The Central Bank of Nigeria (CBN) imposed monetary sanctions on Stanbic IBTC Bank, Access Bank for permitting crypto transactions by customers in breach of a directive from the regulator last year, forbidding such deals, Bloomberg reported on Wednesday.
While Access Bank, the commercial banking division of the country’s biggest lender Access Holdings, which converted to a holding company this February, got N500 million in fine, Stanbic IBTC’s penalty was N200 million, according to the news outlet, which cited a disclosure at a virtual investor call arranged by the latter on Tuesday in Lagos.
CBN, sometime last February, embargoed cryptocurrency trading, going ahead to instruct banks to disallow transactions in it, noting they could trigger an exposure of the financial system to danger.
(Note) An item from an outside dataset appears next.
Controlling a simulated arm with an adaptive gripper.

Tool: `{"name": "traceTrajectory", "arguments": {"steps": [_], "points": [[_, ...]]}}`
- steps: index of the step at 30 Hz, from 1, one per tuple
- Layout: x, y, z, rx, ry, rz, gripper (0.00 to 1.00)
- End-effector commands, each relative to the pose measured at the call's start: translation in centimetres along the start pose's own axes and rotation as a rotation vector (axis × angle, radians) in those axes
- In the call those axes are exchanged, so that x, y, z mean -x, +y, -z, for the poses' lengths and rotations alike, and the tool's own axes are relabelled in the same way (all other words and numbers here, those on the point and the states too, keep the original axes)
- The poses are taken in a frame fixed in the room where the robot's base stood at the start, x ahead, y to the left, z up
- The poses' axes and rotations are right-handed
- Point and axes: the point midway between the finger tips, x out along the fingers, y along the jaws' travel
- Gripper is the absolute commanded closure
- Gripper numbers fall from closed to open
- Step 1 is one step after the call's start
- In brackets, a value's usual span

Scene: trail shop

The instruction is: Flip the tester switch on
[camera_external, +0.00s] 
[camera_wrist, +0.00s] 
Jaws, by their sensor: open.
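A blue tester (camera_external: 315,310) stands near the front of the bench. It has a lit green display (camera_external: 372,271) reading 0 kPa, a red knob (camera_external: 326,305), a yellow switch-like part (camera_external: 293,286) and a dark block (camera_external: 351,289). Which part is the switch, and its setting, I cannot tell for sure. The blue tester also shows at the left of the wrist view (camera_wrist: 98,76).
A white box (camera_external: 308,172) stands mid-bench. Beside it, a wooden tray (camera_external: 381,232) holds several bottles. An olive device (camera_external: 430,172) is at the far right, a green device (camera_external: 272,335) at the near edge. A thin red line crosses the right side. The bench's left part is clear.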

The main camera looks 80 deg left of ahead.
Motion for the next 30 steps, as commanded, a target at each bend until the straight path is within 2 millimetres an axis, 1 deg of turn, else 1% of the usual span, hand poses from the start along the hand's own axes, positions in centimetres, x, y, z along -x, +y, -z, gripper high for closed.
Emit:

Wole Adeniyi, Stanbic IBTC’s chief, stated his bank heeded the order but admitted the two deals for which it is being punished is more of negligence than infringement as the transactions were processed through its system without the lender discovering it.
The industry watchdog spotted the transactions and their details, by way of an ultramodern surveillance technology currently exclusive to it.
United Bank for Africa, one of Nigeria’s five largest banks in asset terms, also shared in the regulator’s wrath, incurring a penalty of N100 million.
Adeniyi said lenders are in talks with the CBN to give them leave to use the software.
“It doesn’t seem that they are going to entertain a refund, but they are now sharing intelligence with us to be able to kind of deter clients,” he said.
Apart from the United States, Nigeria, Africa’s biggest economy, is responsible for the biggest size of digital currency deals in the world, according to Paxful, which runs a platform for trading in Bitcoin.
The country is also home to the biggest proportion of retail users with transactions below $10,000, according to Chainalysis.